We recently moved to our new home near Charleston, South Carolina. Three of my four books are set in Charleston, and I’ve always enjoyed the Carolina beaches. I now have the opportunity to walk on the beach almost every day and to photography the ocean, the sea birds, and the marshes that I love.
I love photography, and I have photographed subjects as varied as prehistoric ruins on the islands of Scotland, star trails, sea gulls, and a Native American powwow. My wife and I have traveled widely in the United States and the United Kingdom. During trips to Scotland, we visited Crathes Castle, the ancestral home of the Burnett family near Aberdeen, and Kismul Castle on Barra, the home of my McNeil ancestors.
I went to school for much longer than I want to admit, and I have degrees in psychology and education. In an “earlier life” I was Director of Research for our state’s education department.
Those Children Are Ours
Jennie Bateman screamed at her daughters, cursed at her husband, packed a bag, and walked away. Twelve years later, she petitions the family court for visitation with her daughters, Alexis and Christa.
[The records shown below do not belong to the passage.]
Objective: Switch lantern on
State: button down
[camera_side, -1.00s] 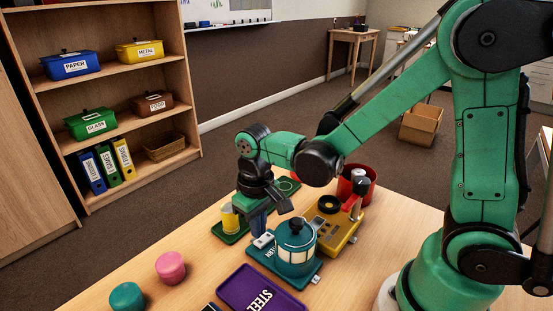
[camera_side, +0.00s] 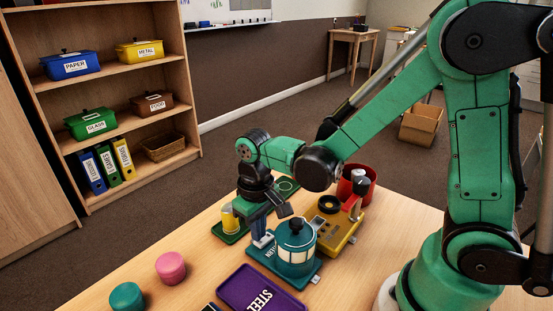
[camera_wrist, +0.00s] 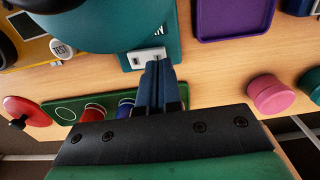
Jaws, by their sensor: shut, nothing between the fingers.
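The lantern (camera_side: 295,243) is teal with pale window panels and a dark top knob, upright on a teal base plate (camera_side: 312,279). In the wrist view its teal body (camera_wrist: 100,22) fills the upper left. A white switch (camera_wrist: 148,57) sits on the base plate beside the lantern. My gripper (camera_side: 264,242) is shut and empty, pointing down beside the lantern. In the wrist view its blue fingertips (camera_wrist: 158,66) are at the near edge of the switch; whether they touch it I cannot tell. The fingers hide part of the switch in the side view.
A yellow device (camera_side: 338,228) and a red container (camera_side: 366,187) stand right of and behind the lantern. A purple STEEL tray (camera_side: 236,288) lies in front. A green tray (camera_side: 228,238) with a yellow cylinder is behind my gripper. Pink (camera_side: 170,267) and teal (camera_side: 127,297) pieces stand front left.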

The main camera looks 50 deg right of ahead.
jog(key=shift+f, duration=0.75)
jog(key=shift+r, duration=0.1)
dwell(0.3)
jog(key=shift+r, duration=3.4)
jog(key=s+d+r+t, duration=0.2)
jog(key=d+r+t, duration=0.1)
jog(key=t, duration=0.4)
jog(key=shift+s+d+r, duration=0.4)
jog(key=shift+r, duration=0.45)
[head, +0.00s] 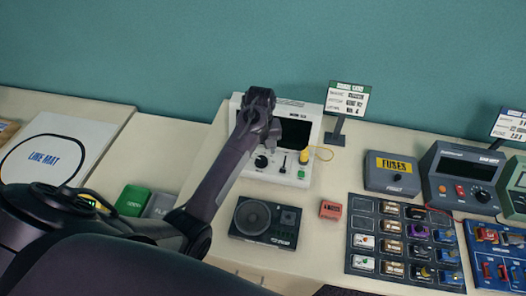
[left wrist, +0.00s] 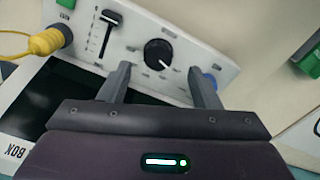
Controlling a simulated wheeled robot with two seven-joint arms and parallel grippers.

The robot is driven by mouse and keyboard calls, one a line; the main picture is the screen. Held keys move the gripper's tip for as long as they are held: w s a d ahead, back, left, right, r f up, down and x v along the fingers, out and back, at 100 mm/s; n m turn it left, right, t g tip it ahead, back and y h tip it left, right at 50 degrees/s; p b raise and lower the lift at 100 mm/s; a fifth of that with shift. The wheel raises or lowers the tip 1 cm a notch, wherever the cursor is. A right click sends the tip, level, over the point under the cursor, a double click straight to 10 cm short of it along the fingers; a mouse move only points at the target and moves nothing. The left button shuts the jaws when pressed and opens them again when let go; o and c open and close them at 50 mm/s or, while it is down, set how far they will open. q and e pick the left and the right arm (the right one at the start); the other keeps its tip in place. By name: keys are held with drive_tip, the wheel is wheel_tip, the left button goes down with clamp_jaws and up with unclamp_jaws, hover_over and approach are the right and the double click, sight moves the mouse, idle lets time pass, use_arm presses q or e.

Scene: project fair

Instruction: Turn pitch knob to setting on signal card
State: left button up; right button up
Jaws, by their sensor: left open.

True, Jennie suffered from a bipolar disorder when she began to drink heavily, abandoned her family, and moved in with another man. True, she has turned her life around completely.
But she pressed no claim for her children when her husband divorced her, and she has made no attempt to contact them in any way since then. Alexis remembers nothing good about Jennie. Christa recalls nothing at all.
Conflict ensues as soon as Jennie’s petition is served: her former husband does not want to share his children with the woman who deserted him; her children have no interest in knowing the mother who abandoned them, and her father believes that she is being timid and ought to demand full custody, not visitation.
If persuading the judge to let her see her children was difficult, convincing them to allow her to be a part of their lives may be impossible. What happens next tests her confidence in herself, her love for her children, and, ultimately, threatens her life, itself.
To Fall in Love Again
Drew Nelson did not plan to fall in love that morning.
He did not even want to talk with anyone, and he resisted all of Amy’s attempts to draw him out. But the flight attendant offered coffee, a muscle in Amy’s back twitched, the cup tipped, and the hot liquid puddled in Drew’s lap. Then they began to talk!
Relationships do not exist in vacuums. Drew is quite wealthy; Amy is middle class. Amy is new in town; Drew’s family arrived three centuries ago. Class warfare is less violent than it once was, but when Drew invites Amy to the St Cecelia Ball, battle lines are drawn. Friends choose sides. Allies are found in unexpected places. Opposition comes from among those who were thought to be friends.
Amy begins to suspect that Drew is one of them, the rich snobs who despise her, while Drew concludes that Amy neither trusts him nor cares for him. Amy discovers that she must learn to see Drew, not as a copy of the husband who betrayed her and not as a clone of those who look down on her, but simply as a man who wants to fall in love again, with her.
Handfasting: A Celtic ceremony of engagement or betrothal.
Ten years had passed since Katie had last seen Steven.
They had met during the summer while traveling in Europe and had fallen in love. They could not be married then. Years of school lay ahead, but they joined hands in the old Scottish abbey and pledged their love.
Steven had promised to come for her.
For ten years, Katie had hoped and prayed that Steven would come, but as the tenth year passed, she began to lose hope. On her birthday, though, a vase of yellow roses appeared at her door, an invitation to dinner tucked in among the flowers.
Steven, though, is not Katie’s only suitor. Bill has long intended to marry her. He tells everyone of his plans, everyone except Katie. He finally stakes his claim, but when Katie refuses to pay him attention, his courtship becomes violent. He convinces her that she isn’t worthy of Steven’s love and threatens to destroy Katie’s dreams unless she accepts his proposal.
What happens next tests the love that Katie and Steven share as she must decide how much she will risk for the man she loves.
It all started with an invitation to Michael’s high school reunion.
“Wouldn’t it be wonderful,” he asks as the reunion winds down, “if you could crawl through a worm hole and find yourself in high school, again?”
Over the next few weeks, Allison attempts to cope with the strange things that happen as Michael “crawls though the worm hole,” and morphs back into the person he was thirty years earlier, setting in motion events which disrupt their lives and tear the couple apart.
As Michael spends long hours in his new art studio, Allison feels rejected and begins to build a life of her own. Before long, Michael and Allison, a couple who seldom spent time apart, rarely spend time together. They both feel neglected, and each blames the other. A long separation, the unexpected appearance of Michael’s college girlfriend, an unplanned rendezvous, and a charge of adultery threaten to end their marriage forever - and Allison must decide how to reach out to the man she loves.